Come mettersi nei guai e vivere (in)felici
Quando l’angoscia arriva a opprimerti senza via di scampo e i pensieri si fanno neri, serve qualcosa, qualsiasi dannata cosa per tornare a respirare: lo sa bene Mark Renton detto Rents, le cui elucubrazioni sembrano portarlo sempre più lontano da una vita che gli sta stretta, trascinandolo in un limbo di domande senza risposta. E se i valori imposti dalla società borghese non riescono a colmare un vuoto che si allarga ogni giorno sempre più, in cui sprofondi in maniera graduale ma inesorabile, ti ritrovi allora ad aver bisogno di un’ancora di salvezza a cui aggrapparti. E per Rents è l’eroina, che diviene la risposta univoca a tutti i suoi bisogni, rendendo tutto semplice, addirittura basilare. Perché una volta che ci sei dentro non c’è spazio per nient’altro, e anche l’inferno può diventare uno strano paradiso al rovescio. Ovvio che si tratti di un’illusione destinata a svanire presto, con tutte le conseguenze del caso.

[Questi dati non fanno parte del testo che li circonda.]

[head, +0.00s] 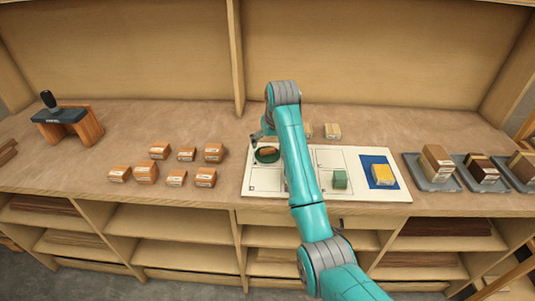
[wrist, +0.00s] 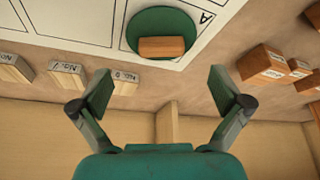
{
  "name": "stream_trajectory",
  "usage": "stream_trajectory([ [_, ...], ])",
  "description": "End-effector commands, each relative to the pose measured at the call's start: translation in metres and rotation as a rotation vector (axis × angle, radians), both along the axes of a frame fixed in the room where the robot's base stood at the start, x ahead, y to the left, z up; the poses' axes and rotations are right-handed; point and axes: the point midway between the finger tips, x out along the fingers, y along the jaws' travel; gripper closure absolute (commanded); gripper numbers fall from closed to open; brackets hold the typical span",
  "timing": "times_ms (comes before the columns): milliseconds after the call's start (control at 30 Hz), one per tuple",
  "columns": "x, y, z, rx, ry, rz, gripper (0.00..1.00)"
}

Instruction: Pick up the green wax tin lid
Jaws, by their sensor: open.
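The green wax tin lid is a dark green disc (head: 259,158) lying at the upper left of the white board (head: 262,186). It also shows at the top of the wrist view (wrist: 150,20). A brown wooden block (wrist: 162,47) sits on the lid, covering part of it. My gripper (wrist: 162,90) is open, with nothing between its fingers. In the wrist view the lid lies beyond the fingertips, apart from them. In the head view my arm hides most of the gripper.
Several wooden blocks (head: 186,153) stand to the left. Grey trays with blocks (head: 437,163) stand to the right. Small labelled blocks (head: 333,131) stand behind the board.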

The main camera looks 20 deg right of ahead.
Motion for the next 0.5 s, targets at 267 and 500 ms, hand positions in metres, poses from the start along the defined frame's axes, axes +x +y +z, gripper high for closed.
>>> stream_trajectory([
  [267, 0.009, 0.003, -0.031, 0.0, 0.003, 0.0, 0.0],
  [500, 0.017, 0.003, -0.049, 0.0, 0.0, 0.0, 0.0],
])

Sembra che per l’autore non ci sia scelta: o il conformismo imposto dalla massa, o l’autodistruzione: magari per gradi, prendendosi qualche soddisfazione effimera di tanto in tanto prima di ripiombare nell’abisso. La consapevolezza aiuta a capire, ma non sembra essere la via per la felicità: e così Rents, il più conscio del gruppo, cerca in tutti i modi un futuro diverso da quello che può offrirgli Leith e la solita vitaccia… Ma anche nella tentacolare metropoli di Londra finirà per sentirsi un alieno, e paradossalmente la sua occasione di riscatto coinciderà con il tradimento dei suoi amici, in cambio di un futuro incerto e pieno di insidie.
Recensione del libro
Trainspotting
di Irvine Welsh
Il film
Da Trainspotting è stato tratto il fortunato film omonimo, pellicola datata 1996, che ha portato alla ribalta l’allora regista emergente Danny Boyle (che vincerà l’Oscar con The Millionaire) e l’attore scozzese Ewan McGregor nei panni di Rents, che sarebbe poi diventato una star internazionale. Pur prendendosi delle libertà, la pellicola rimane piuttosto aderente al materiale originale, conservandone lo spirito corrosivo, caratterizzandosi per alcune scene visionarie e un’azzeccata colonna sonora. Insomma, merita la visione.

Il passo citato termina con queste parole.